My Life Influence
A coach and an athlete have a very complex relationship which is made more complicated, and unique, when the coach is the athlete’s father. Being the coach’s daughter on a varsity swim team, I did not receive special treatment and I did not want to be perceived differently than other girls. As a member of a swimming family, the sport is with me twenty-four seven; whether on vacation or at home eating dinner, it is always a possible topic. Because of this unique relationship, my father and I have grown very close and he is a big influence on my decisions. The sport of swimming has had a significant impact on the development of my character mainly because of my coach’s influence and my father’s guidance.

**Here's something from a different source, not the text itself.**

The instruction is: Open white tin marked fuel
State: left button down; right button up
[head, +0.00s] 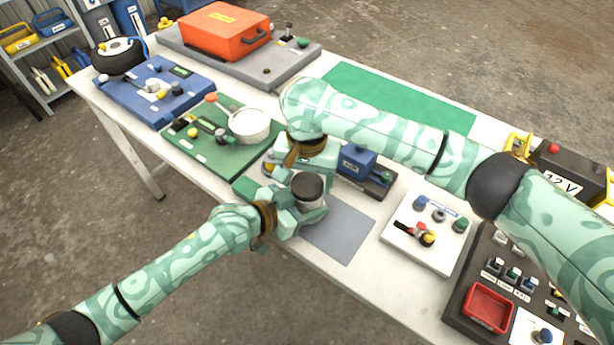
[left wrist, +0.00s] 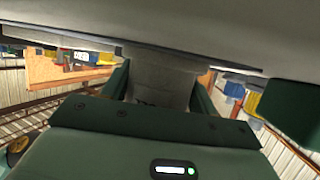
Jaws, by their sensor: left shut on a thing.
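A small white tin (head: 312,205) with a dark round lid (head: 308,186) is near the front edge of the workbench, by a grey mat. Its fuel marking does not show. My left gripper (head: 303,214) comes from the front left and is shut on the tin's body. In the left wrist view its two green fingers (left wrist: 160,88) stand either side of a pale grey surface, with a broad grey underside above. My right gripper (head: 300,168) is just behind and above the lid; its fingertips are partly hidden, and I cannot tell whether they touch the lid.
A grey mat (head: 338,228) is clear beside the tin. A green board (head: 215,150) with a white bowl (head: 250,125) lies to the left. A blue AIR box (head: 357,161) and a white switch panel (head: 428,230) are to the right. An orange case (head: 225,30) stands behind.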

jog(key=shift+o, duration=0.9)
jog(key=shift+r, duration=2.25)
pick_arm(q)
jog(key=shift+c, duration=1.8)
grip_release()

Although I worked hard to become a better swimmer, my true motivation was to impress my father. Consequently my work ethic was solidified. Swimming has taught me time management. Other girls can skip practice because they have too much work to do, but because my father is the coach, I have learned to manage my time effectively. Immediately after school I sat down to work on homework because our swim practice ran from 7 P.M. to 10 P.M. and the possibility of absorbing new information was highly unlikely after a demanding practice. My day-to-day schedule forced me to stay organized and on track. Our coach had the same expectations for each girl on the team and drilled us on the importance of academic success and its correlation to our performance in the pool. He encouraged us to work hard in order to reach our full potential in the classroom and in the pool.

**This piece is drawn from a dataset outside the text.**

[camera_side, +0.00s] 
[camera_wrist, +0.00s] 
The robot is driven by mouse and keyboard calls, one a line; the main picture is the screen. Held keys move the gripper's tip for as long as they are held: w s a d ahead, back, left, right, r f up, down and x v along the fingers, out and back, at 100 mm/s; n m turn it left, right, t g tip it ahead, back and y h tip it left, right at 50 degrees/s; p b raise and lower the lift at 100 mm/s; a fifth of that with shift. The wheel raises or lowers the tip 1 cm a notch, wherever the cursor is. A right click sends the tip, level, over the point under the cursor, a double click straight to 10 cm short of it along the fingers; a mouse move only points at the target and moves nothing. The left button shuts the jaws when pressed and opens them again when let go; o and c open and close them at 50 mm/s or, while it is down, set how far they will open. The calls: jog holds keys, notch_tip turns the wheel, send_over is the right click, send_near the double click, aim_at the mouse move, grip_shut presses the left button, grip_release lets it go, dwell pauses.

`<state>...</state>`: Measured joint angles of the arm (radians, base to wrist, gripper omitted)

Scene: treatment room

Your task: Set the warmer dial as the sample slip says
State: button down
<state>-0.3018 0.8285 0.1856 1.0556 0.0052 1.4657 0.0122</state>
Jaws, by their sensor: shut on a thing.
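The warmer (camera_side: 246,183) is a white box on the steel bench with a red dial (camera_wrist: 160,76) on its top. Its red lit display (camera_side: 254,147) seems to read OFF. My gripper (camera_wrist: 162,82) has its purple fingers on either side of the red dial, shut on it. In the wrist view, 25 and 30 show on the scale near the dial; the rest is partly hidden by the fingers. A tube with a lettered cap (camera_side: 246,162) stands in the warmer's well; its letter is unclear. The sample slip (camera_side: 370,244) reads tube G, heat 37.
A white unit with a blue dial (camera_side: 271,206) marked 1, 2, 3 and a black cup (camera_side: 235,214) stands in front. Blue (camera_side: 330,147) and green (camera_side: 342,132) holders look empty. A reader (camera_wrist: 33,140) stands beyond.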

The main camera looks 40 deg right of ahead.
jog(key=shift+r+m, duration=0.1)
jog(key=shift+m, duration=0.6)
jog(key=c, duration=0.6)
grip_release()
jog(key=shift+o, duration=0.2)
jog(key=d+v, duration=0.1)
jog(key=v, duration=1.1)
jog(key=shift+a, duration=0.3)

My senior year I was elected captain by the coaching staff and my teammates because they believed I was trustworthy and responsible. The team and my father relied on the captains to keep the team focused and motivated. As a captain I modeled my behavior after behaviors my father demonstrated. He had the ability to get his swimmers to push themselves beyond what they thought they were capable of, and as a result, they believed that anything was possible with hard work and determination. He taught us to encourage each other and that one success can lead to another. We’ve learned to focus on always improving, and consequently, discovered new ways to approach weaknesses. No idea was ever dismissed as silly or irrelevant, and sometimes these new techniques proved to truly improve performance. I have matured and become a better leader because of my experiences as captain.
Swimming, under the guidance of my father, has enabled me to acquire the values and personal skills necessary for the demanding rigors of college and life on my own. I have learned to be organized and to use my time more effectively. I feel that my coach has taught me how to work for what I want which will help me to achieve my goals, but more importantly, my father has taught me the importance of helping others achieve their personal best.